A key point in this debate is that NCA (National Conservation Area) legislation is bill-specific. This means that the Red Rocks bill and subsequent management plans allowed for and encouraged construction of paved roads, toilets and other facilities in the Red Rocks area. There was no wilderness designation for this beautiful area, preventing primitive camping like we have in the Black Rock, the kind people like myself and Kent Cartwright enjoy.

The Black Rock NCA is different because it specifically calls for wilderness designation for 11 Wilderness Study Areas (WSA) that frame and protect the Applegate Lassen Trail. A competing citizen's proposal goes even further, recommending wilderness for the Razor Canyon and Emigrant Arch areas, the latter a 40,000 acre area that borders the trail along Double Hot Springs. (For those who are not familiar with those springs, they are on private land, and the owner, a California rancher named John Estill, says he want to put a geothermal plant there.)

Thus, Red Rocks has become a "toilets and roads" ersatz wilderness because the legislation did not add the area to the Wilderness Preservation System.
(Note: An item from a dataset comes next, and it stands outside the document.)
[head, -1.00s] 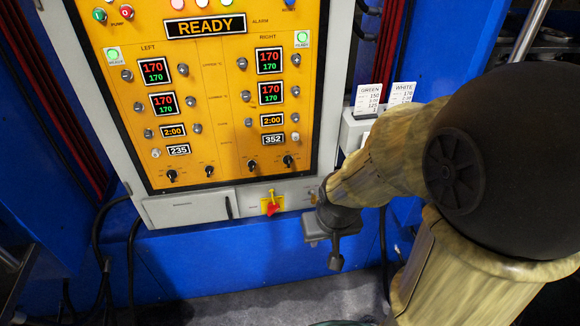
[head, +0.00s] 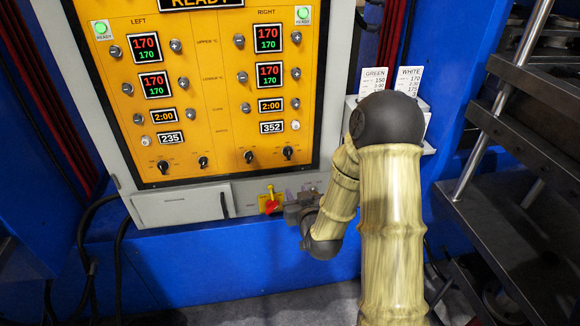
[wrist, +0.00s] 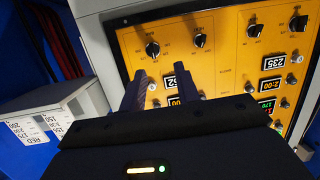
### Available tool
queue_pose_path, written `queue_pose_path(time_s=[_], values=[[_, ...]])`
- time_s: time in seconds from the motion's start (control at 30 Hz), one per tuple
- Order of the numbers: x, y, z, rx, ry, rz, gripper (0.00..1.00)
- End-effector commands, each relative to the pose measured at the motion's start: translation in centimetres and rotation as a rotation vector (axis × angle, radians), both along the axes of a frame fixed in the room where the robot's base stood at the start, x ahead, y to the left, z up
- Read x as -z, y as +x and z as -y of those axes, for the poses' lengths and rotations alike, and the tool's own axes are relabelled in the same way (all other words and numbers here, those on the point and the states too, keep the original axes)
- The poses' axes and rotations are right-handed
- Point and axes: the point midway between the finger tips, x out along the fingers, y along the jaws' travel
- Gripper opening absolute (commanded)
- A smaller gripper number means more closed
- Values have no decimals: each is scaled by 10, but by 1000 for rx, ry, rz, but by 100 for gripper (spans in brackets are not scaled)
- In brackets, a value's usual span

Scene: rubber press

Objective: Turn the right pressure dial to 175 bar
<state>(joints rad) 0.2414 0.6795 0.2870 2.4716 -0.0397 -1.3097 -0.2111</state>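Two black dials sit in the right half of the yellow panel's bottom row, a left one (head: 249,156) and a right one (head: 288,153). Their labels and scales are too small to read, so I cannot tell which is the pressure dial or its setting. In the wrist view, tilted and nearly upside down, the same two dials appear as the inner one (wrist: 200,41) and the outer one (wrist: 152,49). My gripper (head: 300,207) is below the panel's lower right corner. Its two fingers (wrist: 160,92) stand apart with nothing between them, clear of the dials.
A card holder (head: 427,150) with GREEN and WHITE cards stands right of the panel, partly behind my arm. Digital displays (head: 270,75) fill the panel above. Metal racks (head: 520,130) are at far right.

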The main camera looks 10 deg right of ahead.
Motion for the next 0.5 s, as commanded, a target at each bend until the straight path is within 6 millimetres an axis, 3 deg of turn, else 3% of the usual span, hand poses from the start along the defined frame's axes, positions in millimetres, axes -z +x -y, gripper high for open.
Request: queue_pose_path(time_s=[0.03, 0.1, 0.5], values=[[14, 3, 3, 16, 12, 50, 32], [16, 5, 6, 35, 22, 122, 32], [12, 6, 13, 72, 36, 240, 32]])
The Black Rock NCA will have great access to 11 or 13 spectacular wilderness areas that together form a mosaic unlike any other in the American West. Roads need not be paved, camping sites need not be rationed, the area need not become an artificial representation of what it was. We just have to support the Black Rock NCA and we'll be able to share the beauty and wildness of the place with generations to come.